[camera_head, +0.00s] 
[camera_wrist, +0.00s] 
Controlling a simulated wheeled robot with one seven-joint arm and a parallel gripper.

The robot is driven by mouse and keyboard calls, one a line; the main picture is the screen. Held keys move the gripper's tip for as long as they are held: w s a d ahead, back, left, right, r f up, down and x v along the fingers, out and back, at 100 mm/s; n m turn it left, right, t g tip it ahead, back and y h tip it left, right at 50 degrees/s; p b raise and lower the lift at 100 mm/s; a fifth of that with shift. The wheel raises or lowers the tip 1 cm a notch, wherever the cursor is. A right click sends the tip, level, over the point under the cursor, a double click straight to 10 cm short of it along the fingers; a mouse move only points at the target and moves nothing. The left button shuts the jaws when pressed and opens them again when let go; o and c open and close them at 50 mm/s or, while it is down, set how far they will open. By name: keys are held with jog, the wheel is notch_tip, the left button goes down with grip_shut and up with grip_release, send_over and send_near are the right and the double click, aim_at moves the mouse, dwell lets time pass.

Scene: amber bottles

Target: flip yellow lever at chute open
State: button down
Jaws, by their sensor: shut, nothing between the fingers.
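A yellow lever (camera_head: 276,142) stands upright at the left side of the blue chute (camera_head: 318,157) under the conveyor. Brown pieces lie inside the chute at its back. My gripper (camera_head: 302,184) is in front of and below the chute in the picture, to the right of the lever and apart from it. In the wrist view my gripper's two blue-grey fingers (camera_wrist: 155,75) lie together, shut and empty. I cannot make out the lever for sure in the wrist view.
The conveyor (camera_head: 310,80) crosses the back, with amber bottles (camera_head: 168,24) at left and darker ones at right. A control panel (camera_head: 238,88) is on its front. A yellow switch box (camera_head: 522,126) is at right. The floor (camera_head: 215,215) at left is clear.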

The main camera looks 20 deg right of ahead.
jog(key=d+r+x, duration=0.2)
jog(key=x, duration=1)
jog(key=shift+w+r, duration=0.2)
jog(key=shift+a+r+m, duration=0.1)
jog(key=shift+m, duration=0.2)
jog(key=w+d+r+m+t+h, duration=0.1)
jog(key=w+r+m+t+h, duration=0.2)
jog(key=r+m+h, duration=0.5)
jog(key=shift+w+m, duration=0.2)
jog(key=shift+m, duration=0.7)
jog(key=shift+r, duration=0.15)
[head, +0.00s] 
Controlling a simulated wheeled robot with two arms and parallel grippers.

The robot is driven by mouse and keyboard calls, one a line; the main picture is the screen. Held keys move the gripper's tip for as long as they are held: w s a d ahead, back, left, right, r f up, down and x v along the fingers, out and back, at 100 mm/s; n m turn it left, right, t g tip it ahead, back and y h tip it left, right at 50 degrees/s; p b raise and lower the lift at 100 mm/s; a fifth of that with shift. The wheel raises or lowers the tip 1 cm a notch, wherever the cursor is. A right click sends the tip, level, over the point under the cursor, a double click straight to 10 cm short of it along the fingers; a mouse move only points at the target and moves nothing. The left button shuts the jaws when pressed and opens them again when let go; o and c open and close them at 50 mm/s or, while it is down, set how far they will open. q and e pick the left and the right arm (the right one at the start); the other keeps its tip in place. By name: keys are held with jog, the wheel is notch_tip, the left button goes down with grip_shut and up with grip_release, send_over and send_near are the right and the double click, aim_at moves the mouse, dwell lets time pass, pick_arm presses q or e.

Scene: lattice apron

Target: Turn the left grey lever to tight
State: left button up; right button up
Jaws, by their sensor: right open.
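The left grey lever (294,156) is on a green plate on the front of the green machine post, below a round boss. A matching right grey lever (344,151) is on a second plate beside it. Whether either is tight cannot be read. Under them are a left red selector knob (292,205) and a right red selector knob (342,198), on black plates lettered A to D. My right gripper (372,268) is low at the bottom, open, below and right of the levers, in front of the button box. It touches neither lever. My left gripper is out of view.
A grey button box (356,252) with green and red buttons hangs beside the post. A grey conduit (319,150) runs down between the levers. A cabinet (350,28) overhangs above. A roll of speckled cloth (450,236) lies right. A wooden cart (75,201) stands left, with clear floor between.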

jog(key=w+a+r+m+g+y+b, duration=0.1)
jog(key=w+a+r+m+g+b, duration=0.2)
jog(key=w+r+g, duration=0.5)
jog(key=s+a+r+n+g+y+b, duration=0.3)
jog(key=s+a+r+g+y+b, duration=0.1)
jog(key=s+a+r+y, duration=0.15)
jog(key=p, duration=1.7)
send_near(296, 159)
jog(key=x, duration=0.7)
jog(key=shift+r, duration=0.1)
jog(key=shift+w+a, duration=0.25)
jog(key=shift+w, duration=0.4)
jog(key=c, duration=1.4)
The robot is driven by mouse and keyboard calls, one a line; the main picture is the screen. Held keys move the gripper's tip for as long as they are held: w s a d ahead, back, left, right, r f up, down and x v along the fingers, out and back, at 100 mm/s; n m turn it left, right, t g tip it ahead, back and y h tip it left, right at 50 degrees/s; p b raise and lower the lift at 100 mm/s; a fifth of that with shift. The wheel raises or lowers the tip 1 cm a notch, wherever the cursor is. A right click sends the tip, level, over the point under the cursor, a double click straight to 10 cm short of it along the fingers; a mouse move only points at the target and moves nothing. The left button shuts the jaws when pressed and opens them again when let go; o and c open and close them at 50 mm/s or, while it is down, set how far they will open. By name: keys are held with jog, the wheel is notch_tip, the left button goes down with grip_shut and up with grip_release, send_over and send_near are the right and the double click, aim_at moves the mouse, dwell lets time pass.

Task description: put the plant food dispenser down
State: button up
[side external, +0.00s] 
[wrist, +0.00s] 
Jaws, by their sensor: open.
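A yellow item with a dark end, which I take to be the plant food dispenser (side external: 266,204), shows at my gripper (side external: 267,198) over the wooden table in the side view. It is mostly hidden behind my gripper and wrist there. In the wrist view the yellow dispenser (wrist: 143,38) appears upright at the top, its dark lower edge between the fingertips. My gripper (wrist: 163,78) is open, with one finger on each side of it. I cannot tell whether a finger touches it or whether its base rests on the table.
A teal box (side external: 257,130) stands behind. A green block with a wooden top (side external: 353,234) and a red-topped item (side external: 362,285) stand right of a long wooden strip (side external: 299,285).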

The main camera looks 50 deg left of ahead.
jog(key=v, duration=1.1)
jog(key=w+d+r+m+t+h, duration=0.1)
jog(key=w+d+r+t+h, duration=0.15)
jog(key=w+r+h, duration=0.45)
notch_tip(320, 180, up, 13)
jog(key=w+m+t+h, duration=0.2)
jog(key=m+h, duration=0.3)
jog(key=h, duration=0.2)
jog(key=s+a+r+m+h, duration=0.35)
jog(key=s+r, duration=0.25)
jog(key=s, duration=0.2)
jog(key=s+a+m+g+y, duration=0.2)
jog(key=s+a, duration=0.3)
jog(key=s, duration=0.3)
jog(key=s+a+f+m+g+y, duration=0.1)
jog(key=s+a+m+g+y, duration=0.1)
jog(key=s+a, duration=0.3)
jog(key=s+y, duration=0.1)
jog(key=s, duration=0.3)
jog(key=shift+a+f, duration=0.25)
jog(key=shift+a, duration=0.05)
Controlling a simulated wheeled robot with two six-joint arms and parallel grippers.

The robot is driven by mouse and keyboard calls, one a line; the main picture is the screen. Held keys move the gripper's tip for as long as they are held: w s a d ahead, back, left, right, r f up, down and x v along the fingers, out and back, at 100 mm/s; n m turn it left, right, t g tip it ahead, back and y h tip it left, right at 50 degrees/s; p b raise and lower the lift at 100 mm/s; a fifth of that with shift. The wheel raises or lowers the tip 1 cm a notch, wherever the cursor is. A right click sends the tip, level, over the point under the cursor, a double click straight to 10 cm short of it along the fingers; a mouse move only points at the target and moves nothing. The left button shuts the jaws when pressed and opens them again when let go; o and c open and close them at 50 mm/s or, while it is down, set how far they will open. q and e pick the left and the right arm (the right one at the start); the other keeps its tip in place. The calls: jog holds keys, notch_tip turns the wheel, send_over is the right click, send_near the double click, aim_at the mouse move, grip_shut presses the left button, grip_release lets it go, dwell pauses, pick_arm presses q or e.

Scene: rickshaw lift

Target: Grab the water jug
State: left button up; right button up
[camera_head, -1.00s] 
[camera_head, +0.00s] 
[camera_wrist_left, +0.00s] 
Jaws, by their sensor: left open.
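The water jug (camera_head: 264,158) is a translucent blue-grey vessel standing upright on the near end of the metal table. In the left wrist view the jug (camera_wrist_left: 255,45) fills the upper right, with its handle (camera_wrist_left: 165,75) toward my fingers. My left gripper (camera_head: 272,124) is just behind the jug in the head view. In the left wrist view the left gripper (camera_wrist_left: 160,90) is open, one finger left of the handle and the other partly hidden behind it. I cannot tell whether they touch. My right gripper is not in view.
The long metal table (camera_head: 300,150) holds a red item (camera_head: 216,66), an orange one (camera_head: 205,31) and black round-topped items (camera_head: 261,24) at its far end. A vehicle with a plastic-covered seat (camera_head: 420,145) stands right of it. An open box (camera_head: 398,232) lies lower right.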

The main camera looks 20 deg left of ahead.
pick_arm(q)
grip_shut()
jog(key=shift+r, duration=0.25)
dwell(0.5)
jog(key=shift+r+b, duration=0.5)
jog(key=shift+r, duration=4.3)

Written instruction:
Write out exactly the lines from the one with "[camera_wrist, +0.00s]" through the one with "Controlling a simulated wheeled robot with one", including both, and no others.

Exercise answer:
[camera_wrist, +0.00s] 
Controlling a simulated wheeled robot with one seven-joint arm and a parallel gripper.

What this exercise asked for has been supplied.